### WRITTEN INSTRUCTION
Type out the complete listing below word for word, without its pictures.

-----

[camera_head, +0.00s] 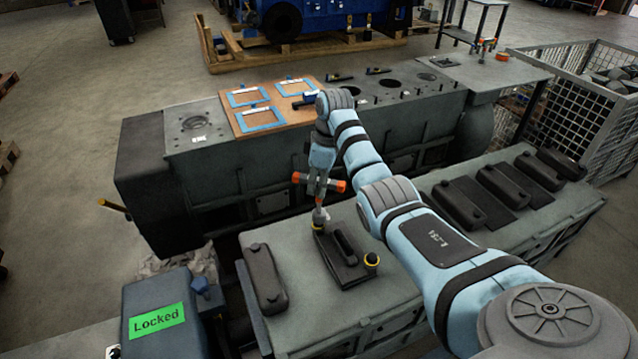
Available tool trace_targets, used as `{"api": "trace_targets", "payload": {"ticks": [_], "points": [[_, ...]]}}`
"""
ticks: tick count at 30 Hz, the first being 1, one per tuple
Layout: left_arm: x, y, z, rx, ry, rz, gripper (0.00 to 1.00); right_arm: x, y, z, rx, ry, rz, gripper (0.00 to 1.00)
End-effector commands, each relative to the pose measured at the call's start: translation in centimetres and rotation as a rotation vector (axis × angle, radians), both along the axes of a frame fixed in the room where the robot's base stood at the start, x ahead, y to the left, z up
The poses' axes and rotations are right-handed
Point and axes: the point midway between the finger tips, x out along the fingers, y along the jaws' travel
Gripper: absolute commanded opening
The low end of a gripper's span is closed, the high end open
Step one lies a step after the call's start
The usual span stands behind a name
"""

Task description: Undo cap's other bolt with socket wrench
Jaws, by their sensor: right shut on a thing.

-----

### FINAL ANSWER
[camera_head, +0.00s] 
Available tool trace_targets, used as `{"api": "trace_targets", "payload": {"ticks": [_], "points": [[_, ...]]}}`
"""
ticks: tick count at 30 Hz, the first being 1, one per tuple
Layout: left_arm: x, y, z, rx, ry, rz, gripper (0.00 to 1.00); right_arm: x, y, z, rx, ry, rz, gripper (0.00 to 1.00)
End-effector commands, each relative to the pose measured at the call's start: translation in centimetres and rotation as a rotation vector (axis × angle, radians), both along the axes of a frame fixed in the room where the robot's base stood at the start, x ahead, y to the left, z up
The poses' axes and rotations are right-handed
Point and axes: the point midway between the finger tips, x out along the fingers, y along the jaws' travel
Gripper: absolute commanded opening
The low end of a gripper's span is closed, the high end open
Step one lies a step after the call's start
The usual span stands behind a name
"""

Task description: Undo cap's other bolt with socket wrench
Jaws, by their sensor: right shut on a thing.

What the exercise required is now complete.